Immoral fantasies are not uncommon, nor are they necessarily unhealthy. Some are silly and unrealistic, though others can be genuinely disturbing. You might fantasize about kicking your boss in the shins, or having an affair with your best friend’s spouse, or planning the perfect murder. Everyone enjoys a dark little fantasy at some time. Which leads us to wonder, is it ever morally wrong to do so? Or, a better way to put the question, under what conditions is it morally wrong to fantasize about something?
A natural response to these questions is to answer flatly: no. It can never be morally wrong to fantasize about something simply because it is a fantasy. My imagination is not a space where morality intrudes. Rather, what happens in my imagination is my business, and no one else’s moral qualms should have bearing on this most personal space.
Despite this, there are circumstances where there is good reason to be morally concerned with some imaginings even if we still insist that people should be free to do so. The notion of an ethics of imagination falls into the interesting logical space where morality and legality come apart, that realm of morality that lies beyond what can be legislated. It is this same logical space where we find things like the ethical condemnation of a cheating lover (at least, between unmarried lovers). Cheaters cannot be arrested, but they are still jerks. It is not illegal to cheat on a lover, but it is immoral. The same is true for fantasies. We are free to imagine whatever we wish, but some fantasies are morally problematic.
So, when is it morally wrong to imagine something immoral? The short answer is that it is morally wrong to fantasize about something when that fantasy feeds an immoral desire.

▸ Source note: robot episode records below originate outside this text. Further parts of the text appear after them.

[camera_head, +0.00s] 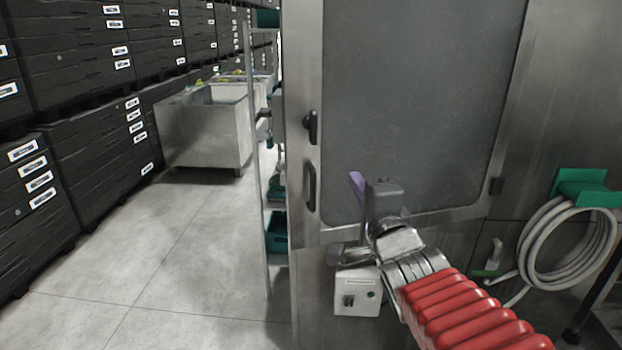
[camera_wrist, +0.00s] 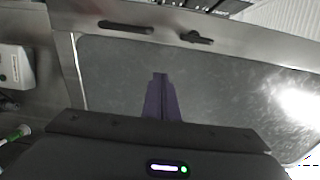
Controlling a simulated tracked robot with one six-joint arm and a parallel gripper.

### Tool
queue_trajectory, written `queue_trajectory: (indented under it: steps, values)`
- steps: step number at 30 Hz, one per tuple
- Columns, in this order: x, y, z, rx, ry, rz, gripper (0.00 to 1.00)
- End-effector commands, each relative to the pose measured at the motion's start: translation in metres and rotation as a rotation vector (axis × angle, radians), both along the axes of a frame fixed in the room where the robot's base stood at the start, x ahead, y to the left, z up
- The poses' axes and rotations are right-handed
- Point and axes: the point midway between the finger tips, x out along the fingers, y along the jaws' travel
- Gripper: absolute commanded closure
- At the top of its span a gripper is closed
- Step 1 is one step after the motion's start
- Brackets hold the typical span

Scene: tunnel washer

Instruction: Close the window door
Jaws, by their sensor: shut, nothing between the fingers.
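The window door (camera_head: 420,100) is a large grey pane in a metal frame, and it fills the middle of the head view. Two black handles sit on its left edge, an upper one (camera_head: 311,127) and a lower one (camera_head: 311,186). The pane also spans the wrist view (camera_wrist: 230,85), with the handles (camera_wrist: 125,27) along the top. The door looks flush or nearly so; I cannot tell if it is fully shut. My gripper (camera_head: 356,184), with purple fingers, is in front of the pane's lower left, right of the lower handle. Its fingers (camera_wrist: 160,78) are together and empty.
A white switch box (camera_head: 357,290) is below the door. A coiled hose (camera_head: 570,245) hangs from a green holder at right. A shelf rack (camera_head: 262,200) stands left of the door. Metal tubs (camera_head: 210,130) and black crates (camera_head: 95,60) are farther left. The left floor is clear.

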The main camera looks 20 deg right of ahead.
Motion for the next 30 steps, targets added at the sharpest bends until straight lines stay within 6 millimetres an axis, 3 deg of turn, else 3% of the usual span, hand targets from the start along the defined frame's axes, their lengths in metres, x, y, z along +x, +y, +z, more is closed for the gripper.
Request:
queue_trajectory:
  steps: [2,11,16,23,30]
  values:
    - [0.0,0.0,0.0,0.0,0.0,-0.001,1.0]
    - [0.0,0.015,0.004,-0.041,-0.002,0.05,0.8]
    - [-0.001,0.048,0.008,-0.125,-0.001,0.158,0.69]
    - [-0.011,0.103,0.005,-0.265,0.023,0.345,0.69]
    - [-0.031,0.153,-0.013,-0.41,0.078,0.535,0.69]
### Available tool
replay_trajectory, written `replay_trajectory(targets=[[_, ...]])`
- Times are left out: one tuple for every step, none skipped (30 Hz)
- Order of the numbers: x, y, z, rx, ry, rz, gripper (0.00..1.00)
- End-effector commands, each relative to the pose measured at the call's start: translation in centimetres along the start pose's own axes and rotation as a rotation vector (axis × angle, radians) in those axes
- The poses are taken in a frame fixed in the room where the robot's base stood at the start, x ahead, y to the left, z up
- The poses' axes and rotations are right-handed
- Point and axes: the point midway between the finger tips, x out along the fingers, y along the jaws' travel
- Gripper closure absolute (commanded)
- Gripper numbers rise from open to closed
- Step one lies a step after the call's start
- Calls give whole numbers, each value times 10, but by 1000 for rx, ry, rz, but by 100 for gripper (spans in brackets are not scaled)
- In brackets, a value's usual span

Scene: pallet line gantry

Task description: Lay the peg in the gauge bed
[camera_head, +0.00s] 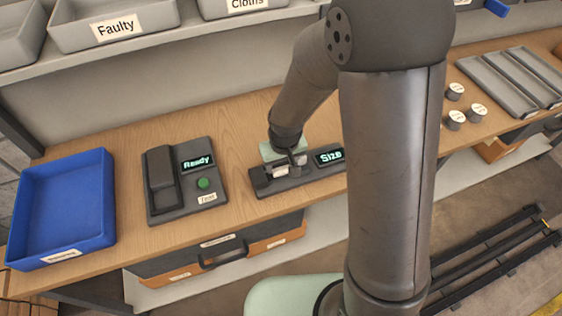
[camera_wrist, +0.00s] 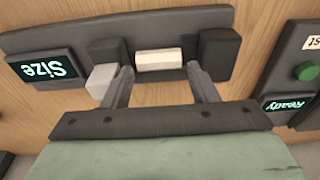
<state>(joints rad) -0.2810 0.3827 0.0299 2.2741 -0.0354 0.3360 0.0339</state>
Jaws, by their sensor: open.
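The peg, a short cream-white bar (camera_wrist: 160,60), lies lengthwise between two dark upright blocks on the dark gauge (camera_wrist: 150,33) in the wrist view. The gauge's lit "Size" display (camera_wrist: 42,69) is at its left end there. In the head view the gauge (camera_head: 312,180) sits on the bench, partly hidden by my gripper (camera_head: 289,165). My gripper is open and low over the gauge. In the wrist view its fingers (camera_wrist: 152,78) stand apart, one toward each end of the peg, with no visible grip on it. Whether the peg touches the bed's bottom cannot be told.
A dark test unit (camera_head: 183,208) reading "Ready", with a green button, stands left of the gauge. A blue bin (camera_head: 62,215) is further left. Small labelled cylinders (camera_head: 455,119) and grey trays (camera_head: 497,88) are at the right. My arm hides bench right of the gauge.

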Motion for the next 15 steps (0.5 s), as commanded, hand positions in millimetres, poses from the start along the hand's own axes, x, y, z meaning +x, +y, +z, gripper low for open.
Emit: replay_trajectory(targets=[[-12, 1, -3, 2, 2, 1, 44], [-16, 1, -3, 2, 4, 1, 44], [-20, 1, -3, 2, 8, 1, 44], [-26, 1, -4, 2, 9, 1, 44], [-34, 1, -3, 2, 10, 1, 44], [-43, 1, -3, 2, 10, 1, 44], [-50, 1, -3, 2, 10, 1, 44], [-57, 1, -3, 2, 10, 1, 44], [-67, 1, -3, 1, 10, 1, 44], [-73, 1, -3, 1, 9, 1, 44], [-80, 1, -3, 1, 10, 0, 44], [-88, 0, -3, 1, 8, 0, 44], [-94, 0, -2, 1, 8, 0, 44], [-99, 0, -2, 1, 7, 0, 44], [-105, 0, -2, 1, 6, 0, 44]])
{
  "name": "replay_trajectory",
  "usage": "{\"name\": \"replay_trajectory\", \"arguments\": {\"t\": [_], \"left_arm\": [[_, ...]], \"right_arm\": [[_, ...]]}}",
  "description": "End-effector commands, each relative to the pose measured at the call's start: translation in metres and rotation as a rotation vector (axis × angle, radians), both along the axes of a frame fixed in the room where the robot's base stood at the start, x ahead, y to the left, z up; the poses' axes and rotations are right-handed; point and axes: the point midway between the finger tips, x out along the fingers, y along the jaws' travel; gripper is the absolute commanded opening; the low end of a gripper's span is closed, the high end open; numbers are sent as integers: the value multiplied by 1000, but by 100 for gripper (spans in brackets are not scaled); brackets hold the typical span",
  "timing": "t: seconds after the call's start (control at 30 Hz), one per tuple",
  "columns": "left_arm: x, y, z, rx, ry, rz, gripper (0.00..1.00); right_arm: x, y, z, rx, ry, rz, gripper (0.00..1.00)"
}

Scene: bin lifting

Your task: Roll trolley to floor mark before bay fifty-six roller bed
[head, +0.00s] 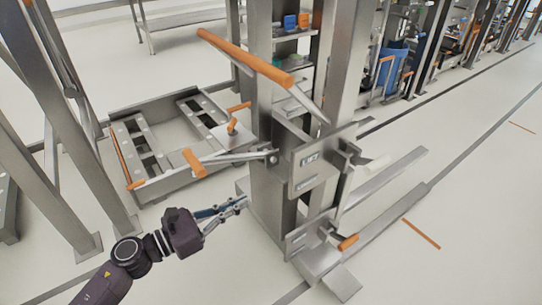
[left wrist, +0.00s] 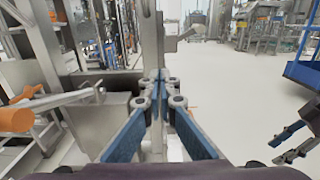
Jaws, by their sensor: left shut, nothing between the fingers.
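The trolley, as I take it, is the grey steel lift (head: 268,150) in the middle of the head view. It has an orange push bar (head: 245,58), labelled plates, orange-tipped levers and low legs reaching right. A low grey frame with slotted rails, likely the roller bed (head: 160,185), stands left of it. An orange floor mark (head: 421,233) lies right of the legs. My left gripper (head: 243,203) is shut and empty, beside the column's lower part; its blue pads meet in the left wrist view (left wrist: 157,85). Dark jointed fingers (left wrist: 290,147), perhaps my right gripper, show there.
Grey slanted posts (head: 70,120) stand at the left. Shelves and machines line the back, with a blue bin (head: 394,70) among them. A second orange floor mark (head: 521,127) lies farther right. The pale floor at the right is clear.

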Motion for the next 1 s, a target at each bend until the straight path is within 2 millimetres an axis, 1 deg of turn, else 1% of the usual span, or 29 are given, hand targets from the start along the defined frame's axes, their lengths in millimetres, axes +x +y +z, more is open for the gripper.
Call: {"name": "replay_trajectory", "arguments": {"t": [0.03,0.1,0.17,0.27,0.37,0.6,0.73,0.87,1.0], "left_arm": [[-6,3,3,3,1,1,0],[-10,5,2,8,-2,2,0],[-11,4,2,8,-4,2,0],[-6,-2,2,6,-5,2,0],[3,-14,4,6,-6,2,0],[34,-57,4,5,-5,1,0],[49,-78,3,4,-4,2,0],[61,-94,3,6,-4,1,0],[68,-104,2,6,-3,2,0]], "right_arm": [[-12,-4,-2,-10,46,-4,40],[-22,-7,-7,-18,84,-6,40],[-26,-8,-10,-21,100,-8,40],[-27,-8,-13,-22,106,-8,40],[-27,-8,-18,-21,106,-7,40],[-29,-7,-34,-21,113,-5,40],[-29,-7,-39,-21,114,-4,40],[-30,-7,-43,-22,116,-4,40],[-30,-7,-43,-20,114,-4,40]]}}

Our fantasies feed certain desires for us, typically desires that otherwise go unfulfilled.
The slightly longer answer is this. Our fantasies are often tied to our desires—not always, but often. It is not an accident that we fantasize about the things that we do. If you fantasize about kicking your boss in the shins, it is likely due to some conflict that exists between you and your boss. If you fantasize about having an affair with your best friend’s spouse, it is likely because you fancy your best friend’s spouse. Our fantasies feed certain desires for us, typically desires that otherwise go unfulfilled.
This is particularly true for recurrent fantasies. Some fantasies pop into our heads seemingly unexpectedly. Some pass through our consciousness for a fleeting moment never to return again. Perhaps after an unpleasant conversation with your boss, you momentarily imagine kicking him in the shins. But the feeling passes and you don’t really dwell on the fantasy. Fleeting imaginings like these are not morally worrisome.

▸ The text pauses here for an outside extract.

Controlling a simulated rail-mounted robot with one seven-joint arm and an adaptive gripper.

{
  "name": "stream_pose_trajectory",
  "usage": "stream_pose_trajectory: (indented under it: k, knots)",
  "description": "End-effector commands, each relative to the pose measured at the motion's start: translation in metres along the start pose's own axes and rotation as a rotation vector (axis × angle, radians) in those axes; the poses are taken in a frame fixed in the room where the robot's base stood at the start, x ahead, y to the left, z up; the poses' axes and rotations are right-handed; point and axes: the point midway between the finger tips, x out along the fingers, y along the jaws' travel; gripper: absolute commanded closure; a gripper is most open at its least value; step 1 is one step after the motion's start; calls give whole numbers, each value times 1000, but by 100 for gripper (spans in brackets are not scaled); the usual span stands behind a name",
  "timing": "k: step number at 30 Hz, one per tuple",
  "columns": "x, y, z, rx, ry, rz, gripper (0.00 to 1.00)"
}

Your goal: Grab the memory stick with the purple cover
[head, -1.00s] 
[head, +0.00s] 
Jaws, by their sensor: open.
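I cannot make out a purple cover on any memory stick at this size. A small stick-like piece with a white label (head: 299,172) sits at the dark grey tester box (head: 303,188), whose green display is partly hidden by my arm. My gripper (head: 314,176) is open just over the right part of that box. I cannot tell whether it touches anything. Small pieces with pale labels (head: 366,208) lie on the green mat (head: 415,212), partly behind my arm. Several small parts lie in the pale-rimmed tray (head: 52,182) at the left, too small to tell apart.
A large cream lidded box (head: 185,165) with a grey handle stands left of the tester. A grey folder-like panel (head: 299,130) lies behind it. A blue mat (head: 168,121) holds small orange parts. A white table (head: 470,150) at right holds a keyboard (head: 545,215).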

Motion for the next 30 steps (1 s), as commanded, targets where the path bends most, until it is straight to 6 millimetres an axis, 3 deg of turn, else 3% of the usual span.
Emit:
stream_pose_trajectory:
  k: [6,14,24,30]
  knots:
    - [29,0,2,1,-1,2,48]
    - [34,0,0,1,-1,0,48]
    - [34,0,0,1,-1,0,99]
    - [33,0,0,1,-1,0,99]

Yet, there are other fantasies that we actively return to, develop, and refine. There are some fantasies that one might entertain repeatedly, ones that we truly relish. Why are we drawn again and again to some fantasies but not others? Likely the answer is that there is something about recurrent fantasies that we find genuinely desirable. Fantasies like these are indicative of our desires.
Some things are morally wrong to desire. It is morally wrong to desire to commit an act of murder, or rape, or pedophilia. Of course, it is worse to actually carry out such a desire, but merely possessing the desire is itself morally wrong.
So, if we turn to fantasy to satisfy desires that we cannot otherwise satisfy, and some desires are themselves immoral, then we are doing an injustice to ourselves when we satisfy an immoral desire in our fantasies. By satisfying the desire, we do not rid ourselves of it. Rather, we run the risk of reinforcing the desire—that is, we may cultivate in ourselves a desire for something that we ought not to desire.
The interesting upshot of this philosophically is that fantasy is not immune from morality, despite its separation from reality. The boundaries of morality extend further than we might think—indeed, into thought itself.